**Exercise:** Write out all the lines again, precisely as they stand, but without the images.

(begin)

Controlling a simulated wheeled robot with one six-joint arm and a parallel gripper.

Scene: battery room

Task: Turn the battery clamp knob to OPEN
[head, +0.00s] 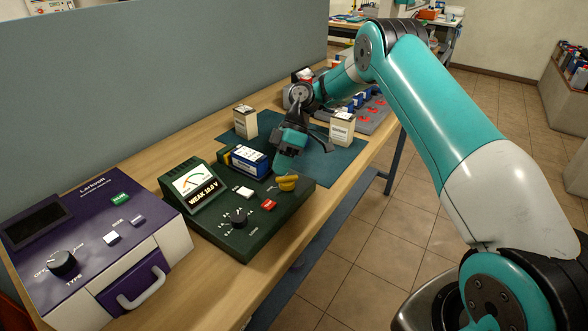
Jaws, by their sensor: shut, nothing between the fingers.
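The yellow knob (287,183) is on the far right part of the dark green battery tester (222,232). Its label is too small to read. A blue and white battery (250,161) lies at the back of the tester, left of my gripper. My gripper (283,168) is shut and empty, pointing down just behind the knob. I cannot tell whether it touches the knob.
A purple and white device (90,240) stands at the near left. Two small boxes (246,122) (341,129) stand on a teal mat (335,164) behind the tester. A grey rack (376,117) is farther back. The wooden bench's edge (268,272) runs along the right.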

(end)

**The completed task:**
Controlling a simulated wheeled robot with one six-joint arm and a parallel gripper.

Scene: battery room

Task: Turn the battery clamp knob to OPEN
[head, +0.00s] 
Jaws, by their sensor: shut, nothing between the fingers.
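The yellow knob (287,183) is on the far right part of the dark green battery tester (222,232). Its label is too small to read. A blue and white battery (250,161) lies at the back of the tester, left of my gripper. My gripper (283,168) is shut and empty, pointing down just behind the knob. I cannot tell whether it touches the knob.
A purple and white device (90,240) stands at the near left. Two small boxes (246,122) (341,129) stand on a teal mat (335,164) behind the tester. A grey rack (376,117) is farther back. The wooden bench's edge (268,272) runs along the right.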

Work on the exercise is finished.